= Aim =
Return the whole listing exactly as it stands.
---------- Dataset excerpt
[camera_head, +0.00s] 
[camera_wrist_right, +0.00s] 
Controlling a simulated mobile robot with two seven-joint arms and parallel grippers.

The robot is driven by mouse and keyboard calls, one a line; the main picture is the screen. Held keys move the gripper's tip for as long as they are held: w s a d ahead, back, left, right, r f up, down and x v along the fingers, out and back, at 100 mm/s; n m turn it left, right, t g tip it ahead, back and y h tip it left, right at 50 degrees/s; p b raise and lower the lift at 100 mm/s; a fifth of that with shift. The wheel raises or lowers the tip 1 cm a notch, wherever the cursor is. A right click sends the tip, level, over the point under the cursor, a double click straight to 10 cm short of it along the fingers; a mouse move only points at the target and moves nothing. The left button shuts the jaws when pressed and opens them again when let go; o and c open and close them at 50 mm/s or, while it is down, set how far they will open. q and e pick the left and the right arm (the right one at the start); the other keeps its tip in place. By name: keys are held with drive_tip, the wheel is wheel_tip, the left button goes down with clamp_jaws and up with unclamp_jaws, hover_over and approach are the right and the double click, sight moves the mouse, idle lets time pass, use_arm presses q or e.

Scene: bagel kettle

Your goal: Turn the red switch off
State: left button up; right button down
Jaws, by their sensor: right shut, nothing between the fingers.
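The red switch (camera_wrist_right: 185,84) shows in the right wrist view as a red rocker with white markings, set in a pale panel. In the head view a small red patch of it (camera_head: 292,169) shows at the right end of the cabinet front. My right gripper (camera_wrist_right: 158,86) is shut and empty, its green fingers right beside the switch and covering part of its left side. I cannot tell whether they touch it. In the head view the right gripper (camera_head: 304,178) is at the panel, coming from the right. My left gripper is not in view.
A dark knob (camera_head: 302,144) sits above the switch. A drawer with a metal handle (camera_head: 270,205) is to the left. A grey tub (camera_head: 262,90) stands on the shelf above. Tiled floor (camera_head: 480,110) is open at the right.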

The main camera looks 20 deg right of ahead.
--------------------
= Result of the exercise =
[camera_head, +0.00s] 
[camera_wrist_right, +0.00s] 
Controlling a simulated mobile robot with two seven-joint arms and parallel grippers.

The robot is driven by mouse and keyboard calls, one a line; the main picture is the screen. Held keys move the gripper's tip for as long as they are held: w s a d ahead, back, left, right, r f up, down and x v along the fingers, out and back, at 100 mm/s; n m turn it left, right, t g tip it ahead, back and y h tip it left, right at 50 degrees/s; p b raise and lower the lift at 100 mm/s; a fifth of that with shift. The wheel raises or lowers the tip 1 cm a notch, wherever the cursor is. A right click sends the tip, level, over the point under the cursor, a double click straight to 10 cm short of it along the fingers; a mouse move only points at the target and moves nothing. The left button shuts the jaws when pressed and opens them again when let go; o and c open and close them at 50 mm/s or, while it is down, set how far they will open. q and e pick the left and the right arm (the right one at the start); the other keeps its tip in place. By name: keys are held with drive_tip, the wheel is wheel_tip, the left button goes down with clamp_jaws and up with unclamp_jaws, hover_over and approach are the right and the double click, sight moves the mouse, idle lets time pass, use_arm presses q or e.

Scene: bagel kettle

Your goal: Turn the red switch off
State: left button up; right button down
Jaws, by their sensor: right shut, nothing between the fingers.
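The red switch (camera_wrist_right: 185,84) shows in the right wrist view as a red rocker with white markings, set in a pale panel. In the head view a small red patch of it (camera_head: 292,169) shows at the right end of the cabinet front. My right gripper (camera_wrist_right: 158,86) is shut and empty, its green fingers right beside the switch and covering part of its left side. I cannot tell whether they touch it. In the head view the right gripper (camera_head: 304,178) is at the panel, coming from the right. My left gripper is not in view.
A dark knob (camera_head: 302,144) sits above the switch. A drawer with a metal handle (camera_head: 270,205) is to the left. A grey tub (camera_head: 262,90) stands on the shelf above. Tiled floor (camera_head: 480,110) is open at the right.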

The main camera looks 20 deg right of ahead.

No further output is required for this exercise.